Maybe your mother, your little sister or grandmother – whispered about in hushed tones at family gatherings. More than a quarter of a million people are sexually assaulted each year in the US according to the Rape, Abuse and Incest National Network, RAINN. This statistic undoubtedly low in light of the fact that most sexual assaults aren’t reported. No one wants sexual assault to be part of a life path. When Dr. Phil discussed the subject with a survivor on his show, he asked two questions – “Did you want it? Was it okay? If the answer to these questions is no, then we’re talking about rape.” As a mother of a son and as the support system for a family member who endured a rape, this subject takes on special significance in our home. So startled to hear, from my son, that a college campus-based club devoted an hours long meeting to the subject. The shocking fact that 90% of rape cases aren’t reported bothered him, enough to discuss it with me. Without a doubt, a conversation starter for us to revisit the value of speaking out whether fondled or sexually assaulted or attempts made - regardless of gender. And all of us should listen, without judgments or condemnation, otherwise we add to the already weighty burden of the survivor.
The family and extended family feel the weight of anger and outrage as they process the event and see the twinkle dim from their loved one’s eyes, the lethargy or the scorching flames of sudden dark irrepressible moments. The fearless, calm, carefree, exuberant person once known now replaced by an anxious, insecure, angry, unhappy look-alike. As with an-almost-fatal-road-rage fueled car crash, people change in the aftermath. The traumatic event - a tsunami of epic magnitude, decimates days, decades and lifetimes. Rape - so heinous that even prison inmates target the convicted offenders, along with pedophiles, as one of the select groups to receive “special extra ” punishment inside penitentiary walls.
The assault survivor, by the way, lives with the attack everyday: questions if he/she could’ve or should’ve done something differently, questions his/her decision-making in general, feels shame, wrestles with all-consuming fury and struggles with trust. The survivor… who may live with the shadow of the perpetrator well into married life notices that some forms of frolicking unlock the door of a hellish recurring nightmare.

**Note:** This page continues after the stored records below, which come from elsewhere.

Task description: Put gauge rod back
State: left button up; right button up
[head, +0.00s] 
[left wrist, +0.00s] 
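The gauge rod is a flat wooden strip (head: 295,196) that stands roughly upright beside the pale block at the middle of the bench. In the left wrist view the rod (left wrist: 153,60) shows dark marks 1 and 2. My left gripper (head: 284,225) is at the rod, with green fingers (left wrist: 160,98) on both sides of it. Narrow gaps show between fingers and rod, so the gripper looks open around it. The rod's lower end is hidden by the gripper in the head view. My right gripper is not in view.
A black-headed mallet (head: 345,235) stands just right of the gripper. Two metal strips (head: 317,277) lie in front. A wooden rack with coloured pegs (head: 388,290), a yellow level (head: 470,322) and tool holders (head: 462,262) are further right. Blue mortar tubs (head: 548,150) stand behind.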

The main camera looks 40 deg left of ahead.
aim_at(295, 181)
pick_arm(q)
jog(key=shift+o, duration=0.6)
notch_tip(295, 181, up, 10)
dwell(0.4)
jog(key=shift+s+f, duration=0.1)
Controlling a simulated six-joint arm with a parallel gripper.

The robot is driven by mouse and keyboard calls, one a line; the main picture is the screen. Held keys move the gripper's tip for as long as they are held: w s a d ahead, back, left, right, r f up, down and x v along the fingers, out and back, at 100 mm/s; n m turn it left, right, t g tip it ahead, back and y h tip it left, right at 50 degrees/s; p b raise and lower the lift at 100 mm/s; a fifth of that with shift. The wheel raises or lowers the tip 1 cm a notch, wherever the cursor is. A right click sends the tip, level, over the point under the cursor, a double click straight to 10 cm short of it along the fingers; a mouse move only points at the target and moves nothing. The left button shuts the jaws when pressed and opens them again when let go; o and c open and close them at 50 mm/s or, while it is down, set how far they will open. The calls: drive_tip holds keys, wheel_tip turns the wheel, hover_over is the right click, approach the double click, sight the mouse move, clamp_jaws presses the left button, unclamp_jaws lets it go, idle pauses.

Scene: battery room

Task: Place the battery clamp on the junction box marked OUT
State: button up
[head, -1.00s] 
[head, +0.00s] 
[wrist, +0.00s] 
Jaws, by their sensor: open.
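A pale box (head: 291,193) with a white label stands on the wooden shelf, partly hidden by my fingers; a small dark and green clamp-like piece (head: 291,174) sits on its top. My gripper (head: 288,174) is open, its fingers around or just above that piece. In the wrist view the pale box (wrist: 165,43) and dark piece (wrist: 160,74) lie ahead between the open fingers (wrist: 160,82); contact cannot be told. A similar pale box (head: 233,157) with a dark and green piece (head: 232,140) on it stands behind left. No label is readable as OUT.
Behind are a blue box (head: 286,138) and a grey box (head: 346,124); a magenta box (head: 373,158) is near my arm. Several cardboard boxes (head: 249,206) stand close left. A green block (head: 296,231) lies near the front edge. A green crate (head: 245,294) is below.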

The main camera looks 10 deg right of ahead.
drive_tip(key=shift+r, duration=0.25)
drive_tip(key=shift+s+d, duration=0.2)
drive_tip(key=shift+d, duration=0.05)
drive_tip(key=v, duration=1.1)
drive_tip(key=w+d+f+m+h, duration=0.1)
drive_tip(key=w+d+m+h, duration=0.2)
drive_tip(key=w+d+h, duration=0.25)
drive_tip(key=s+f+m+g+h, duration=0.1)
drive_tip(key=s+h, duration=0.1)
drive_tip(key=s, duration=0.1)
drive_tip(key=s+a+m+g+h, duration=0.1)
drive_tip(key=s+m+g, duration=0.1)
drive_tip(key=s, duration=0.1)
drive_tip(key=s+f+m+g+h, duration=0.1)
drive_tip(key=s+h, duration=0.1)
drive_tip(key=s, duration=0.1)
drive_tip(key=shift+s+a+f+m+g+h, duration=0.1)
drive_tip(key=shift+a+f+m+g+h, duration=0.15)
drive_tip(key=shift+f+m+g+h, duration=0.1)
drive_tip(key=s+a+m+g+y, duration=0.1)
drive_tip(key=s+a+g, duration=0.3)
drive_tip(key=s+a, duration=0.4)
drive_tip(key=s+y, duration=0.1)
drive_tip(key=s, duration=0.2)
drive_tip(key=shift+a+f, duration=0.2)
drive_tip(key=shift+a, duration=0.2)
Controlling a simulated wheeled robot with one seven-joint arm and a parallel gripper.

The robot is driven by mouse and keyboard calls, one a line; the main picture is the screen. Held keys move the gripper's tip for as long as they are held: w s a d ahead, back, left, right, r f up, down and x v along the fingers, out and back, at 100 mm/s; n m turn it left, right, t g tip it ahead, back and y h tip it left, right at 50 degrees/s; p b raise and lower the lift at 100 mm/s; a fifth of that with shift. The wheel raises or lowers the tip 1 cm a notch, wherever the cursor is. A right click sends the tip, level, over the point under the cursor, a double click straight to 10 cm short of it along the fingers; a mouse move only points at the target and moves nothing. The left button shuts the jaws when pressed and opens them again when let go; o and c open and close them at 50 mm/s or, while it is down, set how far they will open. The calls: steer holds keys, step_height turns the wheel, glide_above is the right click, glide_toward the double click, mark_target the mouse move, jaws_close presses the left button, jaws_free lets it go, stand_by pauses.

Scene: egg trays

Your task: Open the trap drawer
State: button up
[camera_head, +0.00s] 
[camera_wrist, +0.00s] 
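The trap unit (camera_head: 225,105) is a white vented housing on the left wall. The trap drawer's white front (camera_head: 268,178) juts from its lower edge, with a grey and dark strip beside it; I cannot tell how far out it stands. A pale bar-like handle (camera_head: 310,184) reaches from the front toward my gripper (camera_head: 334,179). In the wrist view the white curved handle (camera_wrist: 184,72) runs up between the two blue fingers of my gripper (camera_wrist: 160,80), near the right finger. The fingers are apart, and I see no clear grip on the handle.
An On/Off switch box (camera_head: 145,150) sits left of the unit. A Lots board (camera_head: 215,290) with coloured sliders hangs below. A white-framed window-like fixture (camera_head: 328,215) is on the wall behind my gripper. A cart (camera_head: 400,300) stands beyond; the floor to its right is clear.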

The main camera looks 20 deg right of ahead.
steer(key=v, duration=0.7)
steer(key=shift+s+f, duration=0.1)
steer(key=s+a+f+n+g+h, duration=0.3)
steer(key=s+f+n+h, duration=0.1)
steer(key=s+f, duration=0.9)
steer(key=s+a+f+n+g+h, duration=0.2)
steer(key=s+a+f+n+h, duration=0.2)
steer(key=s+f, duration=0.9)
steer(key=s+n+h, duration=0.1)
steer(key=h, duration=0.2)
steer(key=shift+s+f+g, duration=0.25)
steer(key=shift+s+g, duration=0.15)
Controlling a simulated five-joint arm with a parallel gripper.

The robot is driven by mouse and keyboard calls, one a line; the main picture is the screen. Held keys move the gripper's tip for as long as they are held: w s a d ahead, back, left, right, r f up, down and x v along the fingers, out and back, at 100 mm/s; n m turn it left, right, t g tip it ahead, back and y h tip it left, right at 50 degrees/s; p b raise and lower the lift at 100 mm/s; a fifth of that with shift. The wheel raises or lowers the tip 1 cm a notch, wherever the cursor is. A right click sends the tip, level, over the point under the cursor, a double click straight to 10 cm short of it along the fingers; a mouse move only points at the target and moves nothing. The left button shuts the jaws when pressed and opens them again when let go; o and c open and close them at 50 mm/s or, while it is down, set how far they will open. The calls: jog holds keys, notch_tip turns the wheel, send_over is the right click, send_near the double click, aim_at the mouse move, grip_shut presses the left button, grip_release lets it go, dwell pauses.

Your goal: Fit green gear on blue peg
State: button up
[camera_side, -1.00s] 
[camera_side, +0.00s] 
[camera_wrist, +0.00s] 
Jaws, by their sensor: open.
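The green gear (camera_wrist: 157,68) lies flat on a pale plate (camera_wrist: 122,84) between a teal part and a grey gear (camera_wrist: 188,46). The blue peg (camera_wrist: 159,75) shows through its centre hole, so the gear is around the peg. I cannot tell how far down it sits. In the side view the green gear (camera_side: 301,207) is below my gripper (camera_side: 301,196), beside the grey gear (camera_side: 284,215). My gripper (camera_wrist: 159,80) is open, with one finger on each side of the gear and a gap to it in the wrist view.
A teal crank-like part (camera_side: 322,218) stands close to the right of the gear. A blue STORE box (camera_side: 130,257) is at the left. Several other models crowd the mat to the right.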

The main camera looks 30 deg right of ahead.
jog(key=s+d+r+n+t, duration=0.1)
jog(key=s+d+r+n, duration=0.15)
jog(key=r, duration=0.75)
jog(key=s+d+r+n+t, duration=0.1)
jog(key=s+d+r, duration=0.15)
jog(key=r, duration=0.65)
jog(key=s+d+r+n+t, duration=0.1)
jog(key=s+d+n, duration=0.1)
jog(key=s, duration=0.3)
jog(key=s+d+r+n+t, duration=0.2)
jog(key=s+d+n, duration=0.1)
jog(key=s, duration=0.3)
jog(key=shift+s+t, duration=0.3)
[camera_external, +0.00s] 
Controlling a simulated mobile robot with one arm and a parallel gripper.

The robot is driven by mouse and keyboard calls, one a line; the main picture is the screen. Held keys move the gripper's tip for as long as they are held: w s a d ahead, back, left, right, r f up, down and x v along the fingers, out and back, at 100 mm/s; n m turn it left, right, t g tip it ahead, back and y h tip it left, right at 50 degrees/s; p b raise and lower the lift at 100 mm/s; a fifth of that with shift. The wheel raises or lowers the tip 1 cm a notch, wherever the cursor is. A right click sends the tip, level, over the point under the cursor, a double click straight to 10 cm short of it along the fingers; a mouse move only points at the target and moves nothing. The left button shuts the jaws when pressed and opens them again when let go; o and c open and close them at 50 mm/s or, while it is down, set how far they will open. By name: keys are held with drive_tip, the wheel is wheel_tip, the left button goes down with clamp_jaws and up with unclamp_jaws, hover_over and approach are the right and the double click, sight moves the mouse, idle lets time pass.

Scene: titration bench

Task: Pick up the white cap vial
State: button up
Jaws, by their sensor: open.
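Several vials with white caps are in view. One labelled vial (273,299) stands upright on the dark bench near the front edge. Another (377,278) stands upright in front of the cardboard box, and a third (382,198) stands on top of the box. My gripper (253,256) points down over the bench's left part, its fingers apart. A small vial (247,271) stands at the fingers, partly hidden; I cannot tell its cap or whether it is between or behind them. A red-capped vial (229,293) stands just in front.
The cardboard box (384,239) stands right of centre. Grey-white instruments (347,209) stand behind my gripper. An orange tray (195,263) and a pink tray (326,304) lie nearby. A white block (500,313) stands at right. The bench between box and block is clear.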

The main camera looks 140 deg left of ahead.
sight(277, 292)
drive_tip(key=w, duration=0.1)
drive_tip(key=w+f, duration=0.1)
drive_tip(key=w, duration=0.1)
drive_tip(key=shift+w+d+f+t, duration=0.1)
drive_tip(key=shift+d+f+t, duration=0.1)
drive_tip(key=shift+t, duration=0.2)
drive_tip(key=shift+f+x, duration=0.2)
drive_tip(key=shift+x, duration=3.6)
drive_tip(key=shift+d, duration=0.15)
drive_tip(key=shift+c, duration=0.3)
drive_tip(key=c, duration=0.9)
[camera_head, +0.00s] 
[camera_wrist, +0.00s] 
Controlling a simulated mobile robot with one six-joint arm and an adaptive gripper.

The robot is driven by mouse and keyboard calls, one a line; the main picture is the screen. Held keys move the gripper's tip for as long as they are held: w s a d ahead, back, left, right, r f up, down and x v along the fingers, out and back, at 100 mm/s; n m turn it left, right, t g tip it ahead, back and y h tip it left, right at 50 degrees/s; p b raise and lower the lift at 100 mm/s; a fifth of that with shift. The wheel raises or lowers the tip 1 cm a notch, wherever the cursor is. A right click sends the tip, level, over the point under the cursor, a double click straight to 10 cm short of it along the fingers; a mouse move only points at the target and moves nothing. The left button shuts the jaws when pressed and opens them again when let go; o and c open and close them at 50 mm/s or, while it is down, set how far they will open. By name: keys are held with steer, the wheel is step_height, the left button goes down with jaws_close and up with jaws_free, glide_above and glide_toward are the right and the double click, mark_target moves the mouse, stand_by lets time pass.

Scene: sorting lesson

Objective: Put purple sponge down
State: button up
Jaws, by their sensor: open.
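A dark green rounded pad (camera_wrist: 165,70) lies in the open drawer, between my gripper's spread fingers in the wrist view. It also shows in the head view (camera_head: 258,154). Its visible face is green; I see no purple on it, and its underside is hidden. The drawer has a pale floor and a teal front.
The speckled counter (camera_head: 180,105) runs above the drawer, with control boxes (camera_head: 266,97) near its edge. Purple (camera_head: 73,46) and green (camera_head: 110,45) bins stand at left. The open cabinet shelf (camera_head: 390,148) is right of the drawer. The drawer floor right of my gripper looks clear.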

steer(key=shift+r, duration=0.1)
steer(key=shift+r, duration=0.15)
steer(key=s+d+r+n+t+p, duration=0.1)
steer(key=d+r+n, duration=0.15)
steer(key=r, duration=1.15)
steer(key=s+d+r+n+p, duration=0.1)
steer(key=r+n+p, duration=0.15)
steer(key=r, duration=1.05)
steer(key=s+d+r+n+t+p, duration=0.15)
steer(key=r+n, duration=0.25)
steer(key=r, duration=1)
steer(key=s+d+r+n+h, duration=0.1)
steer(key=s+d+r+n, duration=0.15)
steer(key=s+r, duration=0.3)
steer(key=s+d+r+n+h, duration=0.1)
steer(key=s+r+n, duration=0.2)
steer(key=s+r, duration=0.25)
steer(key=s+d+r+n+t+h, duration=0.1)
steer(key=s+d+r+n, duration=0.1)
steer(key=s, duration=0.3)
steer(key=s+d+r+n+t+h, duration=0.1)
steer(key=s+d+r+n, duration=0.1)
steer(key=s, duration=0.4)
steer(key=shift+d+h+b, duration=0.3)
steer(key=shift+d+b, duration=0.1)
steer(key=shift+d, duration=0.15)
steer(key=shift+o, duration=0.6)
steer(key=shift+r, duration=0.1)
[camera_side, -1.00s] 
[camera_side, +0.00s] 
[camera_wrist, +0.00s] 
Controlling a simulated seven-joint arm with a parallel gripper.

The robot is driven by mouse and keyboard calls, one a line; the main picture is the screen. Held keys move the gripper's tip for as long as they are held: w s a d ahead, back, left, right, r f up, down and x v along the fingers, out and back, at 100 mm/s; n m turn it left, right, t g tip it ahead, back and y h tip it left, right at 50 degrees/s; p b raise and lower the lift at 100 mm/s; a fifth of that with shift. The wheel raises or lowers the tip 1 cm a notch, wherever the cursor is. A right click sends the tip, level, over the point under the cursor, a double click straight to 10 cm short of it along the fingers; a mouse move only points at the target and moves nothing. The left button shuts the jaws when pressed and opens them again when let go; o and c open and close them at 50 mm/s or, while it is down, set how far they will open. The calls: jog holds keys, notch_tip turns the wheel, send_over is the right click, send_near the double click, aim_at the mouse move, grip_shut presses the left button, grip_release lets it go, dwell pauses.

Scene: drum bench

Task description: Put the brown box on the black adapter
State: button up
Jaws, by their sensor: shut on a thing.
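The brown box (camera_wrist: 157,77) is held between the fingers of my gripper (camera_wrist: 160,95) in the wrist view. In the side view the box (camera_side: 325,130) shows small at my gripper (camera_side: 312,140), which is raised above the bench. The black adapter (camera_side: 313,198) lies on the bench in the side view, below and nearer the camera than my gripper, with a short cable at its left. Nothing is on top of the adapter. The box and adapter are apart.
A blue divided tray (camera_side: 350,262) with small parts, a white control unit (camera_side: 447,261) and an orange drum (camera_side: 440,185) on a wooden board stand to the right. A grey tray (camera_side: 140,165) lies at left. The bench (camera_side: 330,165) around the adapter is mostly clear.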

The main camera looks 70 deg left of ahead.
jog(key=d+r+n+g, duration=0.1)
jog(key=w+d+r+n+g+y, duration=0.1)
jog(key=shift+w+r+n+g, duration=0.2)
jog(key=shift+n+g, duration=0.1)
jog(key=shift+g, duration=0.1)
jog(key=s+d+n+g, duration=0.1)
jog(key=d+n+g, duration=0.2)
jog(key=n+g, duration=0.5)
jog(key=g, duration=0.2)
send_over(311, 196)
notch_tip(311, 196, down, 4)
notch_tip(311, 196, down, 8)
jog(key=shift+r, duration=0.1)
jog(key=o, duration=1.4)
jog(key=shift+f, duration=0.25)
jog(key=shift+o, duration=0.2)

Grateful to use my writing skills to pen meaningful Plenty – an unflinching unforgettable look at young woman’s journey from ashes, as a prostitute-in-the-making, to a full life filled with Sunday drives in an heirloom Corvette to admire bluebonnets and the verdant countryside, a life fortified by family-strong friendships, unshakeable self-confidence and titanium self-respect. Initially, written in scathing response to Fifty Shades of Grey, Plenty casts an unflinching stare on female objectification whether inflicted by pimps on trafficked teens or by a handsome male in a sex kitten for a sadist romance novel. Do I consider it important to discuss the femme managing the egocentric alpha male dynamic behind closed doors? Why yes, yes I do. Do I think an embattled woman can prevail, find love and joy with a man who deifies stereotypes? Yes, and when people sympathize, understand and respect survivors’ challenges and choices and reserve judgment about atypical relationships won’t we, as a society, more fully evolve? Yes, yes indeed.